[Given material]

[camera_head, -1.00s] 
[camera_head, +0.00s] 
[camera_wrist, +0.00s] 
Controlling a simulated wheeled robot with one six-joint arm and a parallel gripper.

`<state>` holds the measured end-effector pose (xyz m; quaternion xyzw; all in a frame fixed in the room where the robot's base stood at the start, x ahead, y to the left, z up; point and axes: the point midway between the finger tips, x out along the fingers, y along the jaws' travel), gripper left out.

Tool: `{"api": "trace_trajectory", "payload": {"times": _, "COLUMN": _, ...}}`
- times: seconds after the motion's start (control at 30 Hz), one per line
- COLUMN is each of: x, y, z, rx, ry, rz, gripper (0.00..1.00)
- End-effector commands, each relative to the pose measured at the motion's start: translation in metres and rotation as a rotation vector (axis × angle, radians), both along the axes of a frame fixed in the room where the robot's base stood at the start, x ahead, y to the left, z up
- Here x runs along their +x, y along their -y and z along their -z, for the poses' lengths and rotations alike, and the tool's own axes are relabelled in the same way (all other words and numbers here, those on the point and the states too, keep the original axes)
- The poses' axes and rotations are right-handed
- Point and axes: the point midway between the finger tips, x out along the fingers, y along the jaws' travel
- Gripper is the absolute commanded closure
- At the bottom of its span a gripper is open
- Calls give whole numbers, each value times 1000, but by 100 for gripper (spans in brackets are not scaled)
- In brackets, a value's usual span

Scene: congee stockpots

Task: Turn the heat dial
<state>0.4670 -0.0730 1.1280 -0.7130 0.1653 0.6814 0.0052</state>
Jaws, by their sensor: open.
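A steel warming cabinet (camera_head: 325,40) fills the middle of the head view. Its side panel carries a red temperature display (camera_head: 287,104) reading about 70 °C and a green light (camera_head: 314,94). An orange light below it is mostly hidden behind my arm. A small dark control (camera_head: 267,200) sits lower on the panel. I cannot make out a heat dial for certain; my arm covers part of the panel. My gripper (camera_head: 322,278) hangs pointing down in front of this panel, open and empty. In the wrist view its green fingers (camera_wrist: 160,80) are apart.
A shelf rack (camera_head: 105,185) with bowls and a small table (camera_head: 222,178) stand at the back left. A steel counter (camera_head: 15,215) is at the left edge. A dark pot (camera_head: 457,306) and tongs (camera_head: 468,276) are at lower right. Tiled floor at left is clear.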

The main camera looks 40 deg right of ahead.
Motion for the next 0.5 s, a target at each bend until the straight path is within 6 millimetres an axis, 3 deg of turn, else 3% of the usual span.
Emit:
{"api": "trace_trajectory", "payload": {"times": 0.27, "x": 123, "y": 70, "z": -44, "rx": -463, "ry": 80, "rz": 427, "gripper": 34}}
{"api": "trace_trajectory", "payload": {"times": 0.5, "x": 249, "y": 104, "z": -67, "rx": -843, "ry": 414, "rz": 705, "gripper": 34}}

[Objective] Check each line above for the word "travel" and copy the ones that have it.

[Complete output]
`<state>` holds the measured end-effector pose (xyz m; quaternion xyzw; all in a frame fixed in the room where the robot's base stood at the start, x ahead, y to the left, z up; point and axes: the point midway between the finger tips, x out along the fingers, y along the jaws' travel), gripper left out.
- Point and axes: the point midway between the finger tips, x out along the fingers, y along the jaws' travel

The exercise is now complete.